Don't blame the user for your errors
Note that the context where you want to show a error message may actually be wrong. You say:
Take a form where a user must input a positive integer. If they don't put in a correct value, say -1, the form will fail validation.
Aren't you in the control of the form in the first place? If you are, why do you allow the user to enter an invalid value, just in order to have a chance to blame him for that?
Instead of being mean to the user, prevent the errors before they happen. If this is a simple form with a simple text box, accept digits (and a dot/comma according to the current culture, if applicable), but no minus sign.
Don't show a error when you can avoid it
There are cases, naturally, where you can't be strict about the allowed characters. The value may come from a plain text configuration file, or the input control of a form may handle inputs such as “53*2-198” where a minus sign is perfectly valid as input, and only a negative value isn't.

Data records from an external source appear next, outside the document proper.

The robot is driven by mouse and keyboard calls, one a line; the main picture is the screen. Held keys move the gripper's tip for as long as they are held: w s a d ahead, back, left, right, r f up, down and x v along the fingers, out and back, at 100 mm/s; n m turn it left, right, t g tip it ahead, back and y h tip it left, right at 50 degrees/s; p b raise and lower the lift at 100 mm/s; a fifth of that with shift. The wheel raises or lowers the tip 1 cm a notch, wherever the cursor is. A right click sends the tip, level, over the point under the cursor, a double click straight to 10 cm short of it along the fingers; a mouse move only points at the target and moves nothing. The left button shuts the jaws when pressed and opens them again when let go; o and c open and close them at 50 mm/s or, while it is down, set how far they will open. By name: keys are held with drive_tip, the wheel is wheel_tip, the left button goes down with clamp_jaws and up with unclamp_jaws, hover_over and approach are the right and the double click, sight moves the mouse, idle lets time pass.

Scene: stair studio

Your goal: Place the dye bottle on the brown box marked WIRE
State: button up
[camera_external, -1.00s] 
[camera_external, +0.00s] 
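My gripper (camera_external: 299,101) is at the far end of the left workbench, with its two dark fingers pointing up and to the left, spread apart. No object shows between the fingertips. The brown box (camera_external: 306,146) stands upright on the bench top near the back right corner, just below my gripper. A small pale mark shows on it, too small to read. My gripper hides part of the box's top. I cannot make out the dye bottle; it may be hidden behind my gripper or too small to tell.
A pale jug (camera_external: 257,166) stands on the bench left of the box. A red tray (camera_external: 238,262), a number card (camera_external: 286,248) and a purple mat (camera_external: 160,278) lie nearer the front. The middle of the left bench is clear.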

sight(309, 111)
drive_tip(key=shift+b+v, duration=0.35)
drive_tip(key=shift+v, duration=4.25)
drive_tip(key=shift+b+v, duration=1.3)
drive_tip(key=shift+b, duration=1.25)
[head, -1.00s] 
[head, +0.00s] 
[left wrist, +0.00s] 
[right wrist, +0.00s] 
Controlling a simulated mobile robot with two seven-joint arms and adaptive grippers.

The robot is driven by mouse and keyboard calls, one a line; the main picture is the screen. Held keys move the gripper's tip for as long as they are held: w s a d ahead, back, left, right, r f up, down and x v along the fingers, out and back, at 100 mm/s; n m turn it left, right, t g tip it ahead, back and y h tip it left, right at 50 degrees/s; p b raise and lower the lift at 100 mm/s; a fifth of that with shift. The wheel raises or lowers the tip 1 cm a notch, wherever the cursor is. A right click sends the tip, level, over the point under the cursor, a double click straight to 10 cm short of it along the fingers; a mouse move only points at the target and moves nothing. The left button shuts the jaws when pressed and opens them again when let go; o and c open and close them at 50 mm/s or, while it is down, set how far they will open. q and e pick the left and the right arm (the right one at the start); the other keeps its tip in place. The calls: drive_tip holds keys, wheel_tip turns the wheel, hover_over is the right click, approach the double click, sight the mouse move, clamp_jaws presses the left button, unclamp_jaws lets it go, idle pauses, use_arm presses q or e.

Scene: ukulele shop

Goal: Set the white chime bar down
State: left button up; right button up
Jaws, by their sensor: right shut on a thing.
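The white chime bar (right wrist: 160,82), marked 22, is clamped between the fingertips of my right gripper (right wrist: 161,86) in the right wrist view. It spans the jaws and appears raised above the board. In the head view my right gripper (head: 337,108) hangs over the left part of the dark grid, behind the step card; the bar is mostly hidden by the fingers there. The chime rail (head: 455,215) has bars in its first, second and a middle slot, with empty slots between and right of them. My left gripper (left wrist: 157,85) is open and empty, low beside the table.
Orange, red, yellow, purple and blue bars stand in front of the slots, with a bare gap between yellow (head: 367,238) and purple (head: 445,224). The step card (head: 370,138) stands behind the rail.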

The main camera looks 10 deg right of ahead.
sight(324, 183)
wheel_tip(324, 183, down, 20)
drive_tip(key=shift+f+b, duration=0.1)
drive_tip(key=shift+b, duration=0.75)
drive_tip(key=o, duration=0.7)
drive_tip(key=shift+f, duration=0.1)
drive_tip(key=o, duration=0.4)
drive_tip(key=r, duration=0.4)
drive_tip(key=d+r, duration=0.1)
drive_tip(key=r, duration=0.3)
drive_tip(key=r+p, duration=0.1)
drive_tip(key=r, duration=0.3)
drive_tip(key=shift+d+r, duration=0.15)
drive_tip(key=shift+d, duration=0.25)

In those cases, think about alternative behavior which doesn't involve blaming and finger-pointing. One such behavior is to default the value, for instance to zero. Sometimes it doesn't make sense whatsoever. Sometimes it does. Adobe Illustrator, for instance, when faced with a negative value as a width or height of an object, defaults it to 0.0001 mm. While the user rarely wants this behavior, a error message won't bring anything useful there.
Sometimes, the error is so obvious, that no explicit message is needed, and just highlighting the value in a specific color would be enough. One common example is the mandatory values, where the empty fields would be highlighted differently if the user leaves a focus without entering anything in them.
If a error is shown, explain what's wrong, and give suggestions
It's not one or the other, but both.
I have answered a very similar question on UX.SE. The idea is that you should start by saying what's wrong, and then suggest a solution. In a case where a given field has a negative number (for instance a value in a configuration file), the message would look like this:
The minimum threshold defined in stack.thresholds.min
cannot be a negative value. Specify a value within the range 0..1000.
The message starts telling what's wrong—the value is outside the valid range—and then gives a suggestion that the user might follow. Or the user may do something else, like removing the value to set it to the default one, for instance.
Think why the error was made in the first place
Assume users are not completely stupid. They may make mistakes, but if a specific field gets a lot of invalid input, it is indicative of a problem in the interface of your application.
One example is a form which asks to enter your address, and gives a one-line field. Most persons would assume that they are asked to provide their email address, and would be surprised to see a error message telling that the input wasn't recognized as a valid postal address. Statistics about the error message being shown would highlight an issue within the user interface and give a chance to fix it.